Ayetin bu kelimesini, tüm mealciler ve tefsirciler ''gökleri ve yeri yoktan yaratan, var eden'' şeklinde Türkçeye çevrilmişler. 'Fatır' sıfatı, yoktan var etme anlamındaki 'Halık' sıfatıyla aynı değildir.
'Fatır'; فاطِرِ var edileni ya da var edilecek olanı açığa çıkartan, demektir. Toprağa atılan tohum patlayınca toprak üstüne çıkartılır. Dişi hayvana salınan döl, yeni bir canlıya dönüştürülür ve doğurulur. Olay, 'fatır' olan zatın koyduğu kanun çerçevesinde gerçekleşir. Ortaya çıkartılan şeyler yaşamın devamını sağlayan rızık olurlar.
''Ve hüve yut'ımü ve la yut'amü...''. Yani, Allah, yedirir, doyurur, besler. Lakin, yemeye, içmeye gerek duymaz. Anlaşılıyor ki, Allah'ın VELİ edinilmesi, müşriklerin 'veli' edindiklerine hiç benzemiyor. Allah'ın koyduğu kanun olmasa, hiç bir canlının rızık edinmesi, beslenmesi ve yaşaması mümkün olmaz.
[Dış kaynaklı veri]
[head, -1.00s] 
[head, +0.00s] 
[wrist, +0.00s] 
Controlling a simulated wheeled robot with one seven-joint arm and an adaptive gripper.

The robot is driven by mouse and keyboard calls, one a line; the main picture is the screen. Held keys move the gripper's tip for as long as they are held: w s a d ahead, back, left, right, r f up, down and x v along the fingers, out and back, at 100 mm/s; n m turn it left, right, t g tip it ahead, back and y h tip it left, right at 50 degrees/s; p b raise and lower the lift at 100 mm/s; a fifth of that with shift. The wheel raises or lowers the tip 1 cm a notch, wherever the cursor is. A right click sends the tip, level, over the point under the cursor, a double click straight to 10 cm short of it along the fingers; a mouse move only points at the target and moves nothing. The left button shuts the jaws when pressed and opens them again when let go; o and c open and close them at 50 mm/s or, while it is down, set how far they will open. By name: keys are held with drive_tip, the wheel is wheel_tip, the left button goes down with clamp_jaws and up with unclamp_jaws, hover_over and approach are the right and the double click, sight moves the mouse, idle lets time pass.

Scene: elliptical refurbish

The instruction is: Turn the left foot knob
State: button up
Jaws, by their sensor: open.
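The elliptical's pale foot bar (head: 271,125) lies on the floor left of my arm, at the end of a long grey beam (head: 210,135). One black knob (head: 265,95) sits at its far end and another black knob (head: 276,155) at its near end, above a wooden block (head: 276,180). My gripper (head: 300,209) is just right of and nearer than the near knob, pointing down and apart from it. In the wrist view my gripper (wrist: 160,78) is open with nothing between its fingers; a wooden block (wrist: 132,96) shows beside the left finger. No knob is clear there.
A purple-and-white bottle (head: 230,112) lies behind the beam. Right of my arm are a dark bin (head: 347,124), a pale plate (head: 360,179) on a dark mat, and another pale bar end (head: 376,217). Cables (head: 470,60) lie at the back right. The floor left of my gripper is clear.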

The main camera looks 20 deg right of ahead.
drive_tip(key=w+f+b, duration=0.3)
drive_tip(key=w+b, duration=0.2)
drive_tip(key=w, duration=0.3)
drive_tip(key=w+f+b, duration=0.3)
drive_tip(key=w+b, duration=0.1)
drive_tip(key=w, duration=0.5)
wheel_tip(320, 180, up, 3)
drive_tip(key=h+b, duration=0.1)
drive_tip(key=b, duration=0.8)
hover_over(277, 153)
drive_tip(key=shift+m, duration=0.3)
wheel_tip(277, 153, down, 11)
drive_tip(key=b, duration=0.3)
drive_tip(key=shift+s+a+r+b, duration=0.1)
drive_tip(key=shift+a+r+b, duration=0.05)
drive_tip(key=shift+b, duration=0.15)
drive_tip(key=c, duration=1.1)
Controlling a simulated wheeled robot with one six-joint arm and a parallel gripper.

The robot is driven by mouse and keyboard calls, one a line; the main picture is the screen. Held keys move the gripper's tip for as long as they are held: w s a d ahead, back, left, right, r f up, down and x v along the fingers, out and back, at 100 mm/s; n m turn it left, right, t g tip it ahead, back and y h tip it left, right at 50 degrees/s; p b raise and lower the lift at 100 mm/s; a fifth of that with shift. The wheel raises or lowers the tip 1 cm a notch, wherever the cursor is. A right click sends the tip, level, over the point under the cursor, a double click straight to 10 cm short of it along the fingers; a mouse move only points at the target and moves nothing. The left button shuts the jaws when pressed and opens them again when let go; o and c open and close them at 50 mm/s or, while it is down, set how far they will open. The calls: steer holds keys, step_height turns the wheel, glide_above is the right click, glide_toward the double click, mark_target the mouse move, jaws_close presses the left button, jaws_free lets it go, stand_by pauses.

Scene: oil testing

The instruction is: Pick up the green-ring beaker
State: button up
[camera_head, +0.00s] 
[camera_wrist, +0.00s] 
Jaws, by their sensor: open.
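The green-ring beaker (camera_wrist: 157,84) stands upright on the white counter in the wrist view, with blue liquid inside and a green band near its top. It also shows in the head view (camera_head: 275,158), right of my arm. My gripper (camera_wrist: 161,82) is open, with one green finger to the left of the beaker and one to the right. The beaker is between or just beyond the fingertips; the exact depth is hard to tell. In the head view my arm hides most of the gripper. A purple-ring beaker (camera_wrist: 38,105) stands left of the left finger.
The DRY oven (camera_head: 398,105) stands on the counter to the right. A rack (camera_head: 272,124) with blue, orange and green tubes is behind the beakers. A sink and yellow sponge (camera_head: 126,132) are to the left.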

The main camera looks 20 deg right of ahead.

Hz. Muhammed'den ''Kul'' emriyle muarızlarına vermesi istenen diğer karşıkık şu:
''İnni ümirtü en küne evvele men esleme''. Yani, bana, islam hareketini başlatanların ilki olmam emredildi. Bu emir yerine getirildikçe Hz. Muhammed'e inananların içinde İSLAM hareketini devam ettirenler ortaya ıkacaktır.
Soru: Hz. Muhammed'in başlattığı İslam hareketinin... yeme, içme, beslenmeyle ve semavatta ve arzda olanlarla ilgisi ne?
Cevap: Sosyal düzenin kurulması, hukuk kurallarının işletilmesidir. Bireylerin özgür irade kazanmasıdır.
Mekke ileri gelenlerinde 'hukuk' diye bir tanımlama yok. Her hak, serveti ve silahı elinde tutan ağalara ait. Toplum bireyleri, yaşamak için onlara 'abd' olmak zorundalar. Hz. Muhammed, ''Ben İslam olanların ilkiyim'' derken, özgür irade ve hukuk kuralının ilk uygulayıcısı olacağını deklare etmiş oluyor.
''Sakın müşriklerden yana olma'' uyarısının sebebi de, 15'nci ve 16'ncı ayetlerde beliritiliyor:
a) BÜYÜK GÜN AZABI'nın gelecek olmasıdır bu. (Toplumun ileri gelenleri ya da ülke yönetenler, kanun ve kural dışında iseler, belanın zeminini oluşturmuşlardır)
b) İslamlığı kabul etmeyip, kural dışında icra edenlerin... ya da biz ne dersek o olacak diyenlerin... zamanı geldiğinde kurtuluşlarının olmayacağıdır.